Start DATA FOR PROCESSING

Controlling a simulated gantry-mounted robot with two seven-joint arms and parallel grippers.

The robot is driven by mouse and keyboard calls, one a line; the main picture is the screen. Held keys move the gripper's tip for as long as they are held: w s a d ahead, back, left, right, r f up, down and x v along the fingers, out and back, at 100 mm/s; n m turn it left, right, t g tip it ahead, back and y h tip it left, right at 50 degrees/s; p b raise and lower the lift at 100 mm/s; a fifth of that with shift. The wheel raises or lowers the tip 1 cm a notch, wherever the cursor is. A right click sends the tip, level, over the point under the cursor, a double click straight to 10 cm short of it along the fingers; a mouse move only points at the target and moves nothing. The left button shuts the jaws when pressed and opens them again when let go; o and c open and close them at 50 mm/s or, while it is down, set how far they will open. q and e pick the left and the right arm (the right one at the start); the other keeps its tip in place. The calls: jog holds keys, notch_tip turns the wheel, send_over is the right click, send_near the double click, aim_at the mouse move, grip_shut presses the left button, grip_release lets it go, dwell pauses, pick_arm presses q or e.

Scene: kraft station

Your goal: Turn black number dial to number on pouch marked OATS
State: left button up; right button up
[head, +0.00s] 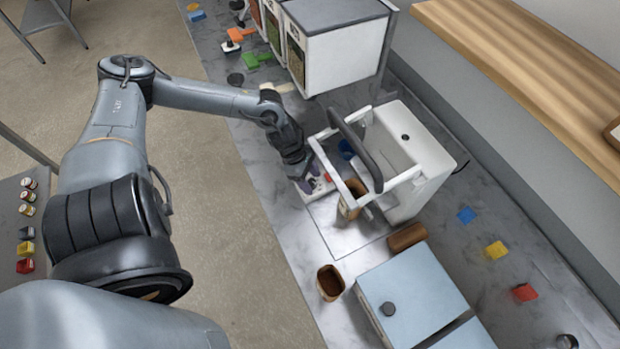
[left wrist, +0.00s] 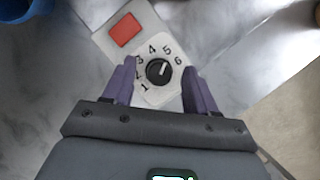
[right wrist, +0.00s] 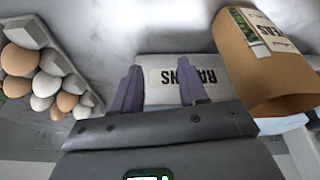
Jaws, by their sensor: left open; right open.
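The black number dial (left wrist: 158,71) sits on a white panel with numbers 1 to 6 around it. Its white pointer mark points up, roughly toward 5. My left gripper (left wrist: 160,80) is open, with its purple fingers on either side of the dial; contact cannot be told. In the head view my left gripper (head: 308,180) is at the white panel (head: 318,193) beside the white machine. My right gripper (right wrist: 160,85) is open in front of a pale pouch (right wrist: 160,92) with black upside-down lettering that looks like RAISINS, partly hidden by the fingers. No pouch reading OATS is legible.
A red button (left wrist: 124,30) is beside the dial. The white machine (head: 425,150) has a dark raised handle (head: 356,150). A brown pouch (right wrist: 255,70) and an egg carton (right wrist: 72,85) flank the right gripper. A brown cup (head: 330,282) and pale blue box (head: 410,290) stand nearer.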

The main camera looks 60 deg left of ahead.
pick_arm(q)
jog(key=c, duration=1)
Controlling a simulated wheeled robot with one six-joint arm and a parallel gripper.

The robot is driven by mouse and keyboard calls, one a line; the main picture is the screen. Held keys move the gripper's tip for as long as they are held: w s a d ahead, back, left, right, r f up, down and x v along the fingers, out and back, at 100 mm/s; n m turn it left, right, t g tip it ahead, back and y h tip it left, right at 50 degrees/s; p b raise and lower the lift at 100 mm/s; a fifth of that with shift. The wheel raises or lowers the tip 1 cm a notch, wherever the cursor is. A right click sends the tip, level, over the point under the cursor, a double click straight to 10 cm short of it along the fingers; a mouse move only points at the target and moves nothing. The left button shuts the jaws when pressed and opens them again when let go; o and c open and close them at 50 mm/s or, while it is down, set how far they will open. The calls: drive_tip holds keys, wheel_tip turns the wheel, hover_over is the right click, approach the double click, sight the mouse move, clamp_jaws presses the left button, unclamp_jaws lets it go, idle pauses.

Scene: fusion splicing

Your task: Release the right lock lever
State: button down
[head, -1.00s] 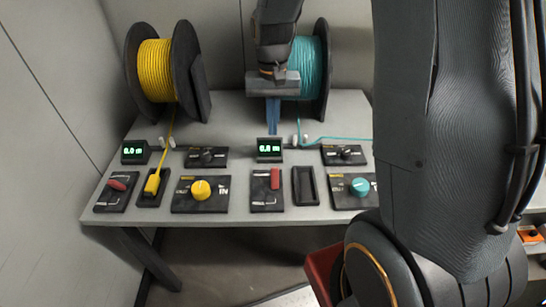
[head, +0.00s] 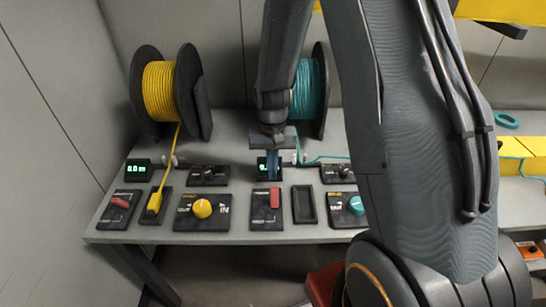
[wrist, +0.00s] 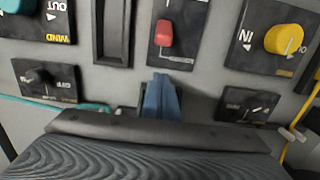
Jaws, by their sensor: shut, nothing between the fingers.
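The right lock lever (head: 274,198) is a red handle on a black plate on the table, and it points along the plate, away from the table's front edge. It also shows in the wrist view as a red lever (wrist: 165,33). My gripper (head: 273,176) has blue fingers, which are shut and empty. It hangs beyond the lever, in front of the small right display (head: 262,170), which it partly hides. In the wrist view my shut fingers (wrist: 160,85) point toward the lever with a gap between them. The left red lever (head: 120,202) lies turned sideways.
An empty black slot (head: 304,205) and a teal knob (head: 355,205) lie right of the lever plate. A yellow knob (head: 202,208) is left of it. Yellow (head: 158,92) and teal (head: 308,88) spools stand behind. My arm covers the right side.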

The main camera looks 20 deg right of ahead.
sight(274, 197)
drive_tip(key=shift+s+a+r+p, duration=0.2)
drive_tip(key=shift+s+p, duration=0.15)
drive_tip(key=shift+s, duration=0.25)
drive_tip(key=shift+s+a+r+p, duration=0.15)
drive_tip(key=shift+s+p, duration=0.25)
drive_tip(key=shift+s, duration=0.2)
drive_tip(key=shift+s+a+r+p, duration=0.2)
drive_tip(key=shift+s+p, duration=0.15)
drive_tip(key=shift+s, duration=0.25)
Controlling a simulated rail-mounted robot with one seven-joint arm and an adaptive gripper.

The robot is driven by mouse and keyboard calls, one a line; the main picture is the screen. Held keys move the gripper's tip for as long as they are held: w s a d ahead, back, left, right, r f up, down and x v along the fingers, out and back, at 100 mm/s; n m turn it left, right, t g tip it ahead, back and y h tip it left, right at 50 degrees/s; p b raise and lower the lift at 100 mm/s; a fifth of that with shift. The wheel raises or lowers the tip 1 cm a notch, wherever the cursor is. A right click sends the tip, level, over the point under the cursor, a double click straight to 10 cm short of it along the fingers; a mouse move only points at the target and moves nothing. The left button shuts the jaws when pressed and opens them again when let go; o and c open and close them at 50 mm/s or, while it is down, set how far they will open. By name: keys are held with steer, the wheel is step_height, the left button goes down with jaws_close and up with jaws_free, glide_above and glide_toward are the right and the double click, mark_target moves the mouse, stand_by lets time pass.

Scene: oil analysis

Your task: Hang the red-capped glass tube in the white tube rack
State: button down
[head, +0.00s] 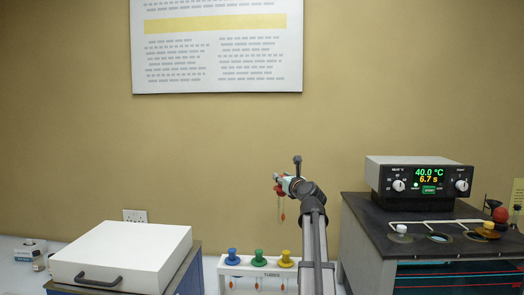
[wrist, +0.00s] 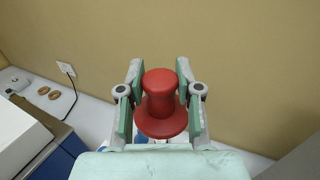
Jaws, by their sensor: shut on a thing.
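My gripper (head: 284,184) is shut on the red cap (head: 280,190) of the glass tube and holds it in the air against the wall. In the wrist view the red cap (wrist: 160,88) sits between the two green-padded fingers (wrist: 160,100). The thin glass tube (head: 282,214) hangs down from the cap in the head view. The white tube rack (head: 222,268) stands lower down, below the held tube. Blue (head: 232,256), green (head: 259,257) and yellow (head: 286,258) capped tubes hang in it. My arm hides the rack's right part.
A dark-topped bath (head: 400,247) with a controller (head: 420,180) stands at right, with white, yellow and red caps on and near its top. A white-lidded box (head: 125,252) stands at left. The air above the rack is clear.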

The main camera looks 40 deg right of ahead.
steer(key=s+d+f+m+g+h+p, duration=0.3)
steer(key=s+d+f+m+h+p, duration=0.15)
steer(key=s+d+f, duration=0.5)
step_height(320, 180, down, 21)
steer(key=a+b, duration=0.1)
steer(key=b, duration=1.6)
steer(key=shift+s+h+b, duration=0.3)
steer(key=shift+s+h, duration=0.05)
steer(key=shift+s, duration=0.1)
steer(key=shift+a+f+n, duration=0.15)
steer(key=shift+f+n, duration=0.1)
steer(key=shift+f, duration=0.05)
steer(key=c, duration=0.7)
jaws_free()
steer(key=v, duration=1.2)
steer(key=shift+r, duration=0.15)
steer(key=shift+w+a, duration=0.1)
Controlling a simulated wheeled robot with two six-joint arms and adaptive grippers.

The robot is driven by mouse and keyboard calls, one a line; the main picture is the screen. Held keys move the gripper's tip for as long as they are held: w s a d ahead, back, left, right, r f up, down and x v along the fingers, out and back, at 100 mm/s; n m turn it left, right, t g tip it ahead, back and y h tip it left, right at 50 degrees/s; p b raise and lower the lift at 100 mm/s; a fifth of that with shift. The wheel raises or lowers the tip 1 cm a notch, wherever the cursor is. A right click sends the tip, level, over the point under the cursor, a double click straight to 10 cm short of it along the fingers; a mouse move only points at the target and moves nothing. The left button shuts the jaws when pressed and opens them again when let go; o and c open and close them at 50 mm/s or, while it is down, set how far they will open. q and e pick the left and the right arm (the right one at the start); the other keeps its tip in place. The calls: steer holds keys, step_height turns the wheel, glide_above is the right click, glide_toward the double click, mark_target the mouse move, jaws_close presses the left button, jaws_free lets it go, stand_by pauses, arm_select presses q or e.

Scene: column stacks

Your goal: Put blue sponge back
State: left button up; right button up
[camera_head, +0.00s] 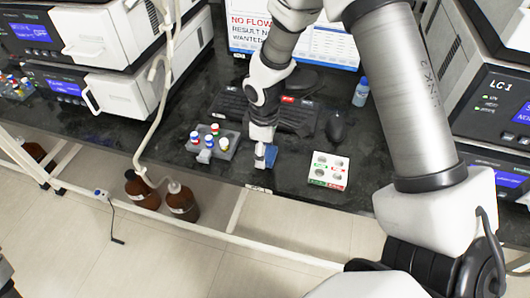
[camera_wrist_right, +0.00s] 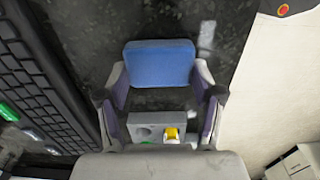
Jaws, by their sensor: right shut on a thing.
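The blue sponge (camera_head: 271,156) is between the fingertips of my right gripper (camera_head: 264,160), above or on the dark bench near its front edge. In the right wrist view the sponge (camera_wrist_right: 160,63) is a rounded blue block. The two fingers of the right gripper (camera_wrist_right: 160,85) are shut on its sides. I cannot tell whether its underside touches the bench. My left gripper is not in view.
A grey rack (camera_head: 224,143) with several capped vials stands left of the gripper. The keyboard (camera_head: 285,113), mouse (camera_head: 336,126) and blue-capped bottle (camera_head: 361,92) are behind. The bench's front edge is close.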

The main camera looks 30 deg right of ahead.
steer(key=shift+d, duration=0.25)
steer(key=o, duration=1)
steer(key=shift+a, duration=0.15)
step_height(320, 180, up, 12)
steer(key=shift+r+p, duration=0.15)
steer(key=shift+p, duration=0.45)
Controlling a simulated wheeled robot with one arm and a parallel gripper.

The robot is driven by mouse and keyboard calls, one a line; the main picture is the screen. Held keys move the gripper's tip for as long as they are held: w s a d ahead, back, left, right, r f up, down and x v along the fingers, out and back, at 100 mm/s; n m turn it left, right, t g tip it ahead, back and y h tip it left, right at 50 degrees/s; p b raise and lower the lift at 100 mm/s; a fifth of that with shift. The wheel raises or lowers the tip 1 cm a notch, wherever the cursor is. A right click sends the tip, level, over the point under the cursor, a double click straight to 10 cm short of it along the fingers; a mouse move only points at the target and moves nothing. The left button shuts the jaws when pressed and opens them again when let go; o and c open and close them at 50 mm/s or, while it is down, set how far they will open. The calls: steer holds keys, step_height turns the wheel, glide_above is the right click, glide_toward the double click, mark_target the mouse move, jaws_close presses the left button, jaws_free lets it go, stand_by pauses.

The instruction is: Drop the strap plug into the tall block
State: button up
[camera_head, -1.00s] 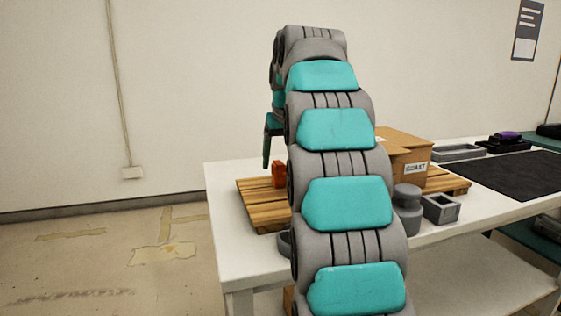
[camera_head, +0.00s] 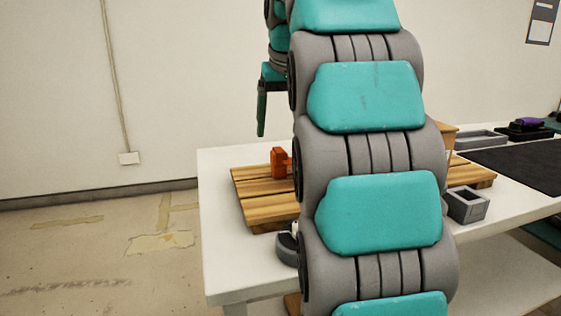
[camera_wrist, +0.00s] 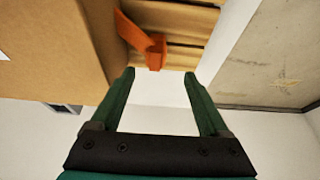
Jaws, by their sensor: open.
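An orange upright piece (camera_head: 279,162) stands on the wooden pallet at the table's left; it also shows in the wrist view (camera_wrist: 156,52), with a slanted orange arm. I cannot tell whether it is the strap plug. A grey square block (camera_head: 467,204) with an open hollow top stands on the table right of my arm; I cannot tell whether it is the tall block. My gripper (camera_wrist: 159,77) is open and empty, its green fingers apart, with the orange piece beyond the fingertips. In the head view my gripper (camera_head: 262,115) hangs above and left of the orange piece.
The slatted pallet (camera_head: 262,190) lies on the white table (camera_head: 222,255). A cardboard box (camera_wrist: 50,45) fills the wrist view's upper left. A grey curved object (camera_head: 286,249) sits near the front edge, partly behind my arm. A black mat (camera_head: 520,168) and grey tray (camera_head: 480,140) lie right.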

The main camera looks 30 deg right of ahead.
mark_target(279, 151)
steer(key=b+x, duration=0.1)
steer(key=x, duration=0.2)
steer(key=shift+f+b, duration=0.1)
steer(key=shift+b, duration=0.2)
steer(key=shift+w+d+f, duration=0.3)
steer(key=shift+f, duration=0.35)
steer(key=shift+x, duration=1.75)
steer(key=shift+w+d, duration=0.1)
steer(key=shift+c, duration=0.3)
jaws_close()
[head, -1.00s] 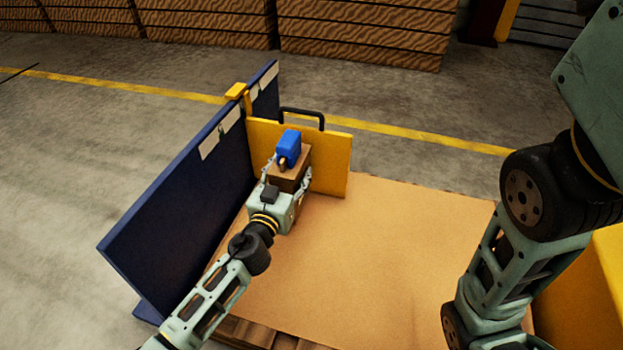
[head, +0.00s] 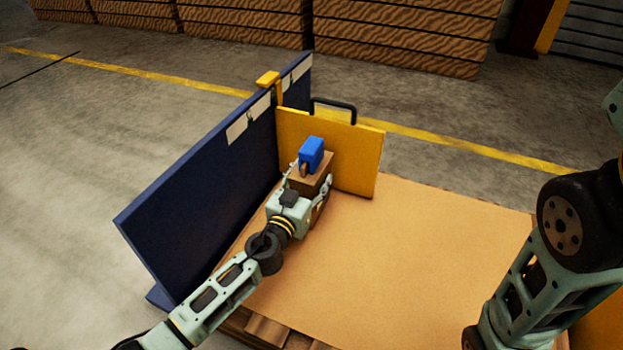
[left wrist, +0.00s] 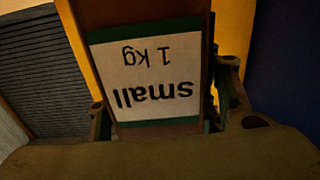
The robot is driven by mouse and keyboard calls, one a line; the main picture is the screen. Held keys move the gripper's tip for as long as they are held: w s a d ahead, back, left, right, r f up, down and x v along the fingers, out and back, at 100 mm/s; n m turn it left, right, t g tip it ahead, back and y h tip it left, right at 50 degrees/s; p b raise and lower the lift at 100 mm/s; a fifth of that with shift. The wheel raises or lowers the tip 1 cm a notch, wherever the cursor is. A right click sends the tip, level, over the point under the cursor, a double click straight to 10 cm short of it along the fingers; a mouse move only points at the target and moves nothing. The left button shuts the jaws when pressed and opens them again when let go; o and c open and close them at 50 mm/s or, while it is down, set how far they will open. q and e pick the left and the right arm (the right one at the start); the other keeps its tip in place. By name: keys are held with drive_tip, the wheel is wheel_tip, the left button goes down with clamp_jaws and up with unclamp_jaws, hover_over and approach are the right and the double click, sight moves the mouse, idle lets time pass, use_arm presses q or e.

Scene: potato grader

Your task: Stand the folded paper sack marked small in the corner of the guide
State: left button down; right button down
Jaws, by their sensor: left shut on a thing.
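The brown folded sack (head: 314,183) stands out upright near the inner corner of the guide, with a blue block (head: 311,153) at its top. In the left wrist view its white label (left wrist: 148,70) reads "small 1 kg", upside down. My left gripper (head: 307,186) is shut on the sack, one finger on each side. The guide has a long dark blue wall (head: 205,185) on the left and a yellow plate (head: 357,157) across the back. The sack is close in front of the yellow plate; I cannot tell whether it touches either wall or the board. My right gripper is out of view.
The tan board (head: 400,265) lies on a wooden pallet and is clear to the right of the sack. A black handle (head: 335,104) tops the yellow plate, and a yellow clip (head: 268,78) sits on the blue wall. Wooden crates (head: 400,30) stand behind.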

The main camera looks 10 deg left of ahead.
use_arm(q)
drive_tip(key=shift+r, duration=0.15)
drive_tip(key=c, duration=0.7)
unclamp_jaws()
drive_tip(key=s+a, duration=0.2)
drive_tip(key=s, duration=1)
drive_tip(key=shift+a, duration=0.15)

End DATA FOR PROCESSING

TASK REQUIREMENTS: Output word for word the lines running from the one containing "Your goal: Put blue sponge back" to the one containing "[camera_wrist_right, +0.00s]", both included, leaving out the pictures.

FINAL ANSWER:
Your goal: Put blue sponge back
State: left button up; right button up
[camera_head, +0.00s] 
[camera_wrist_right, +0.00s] 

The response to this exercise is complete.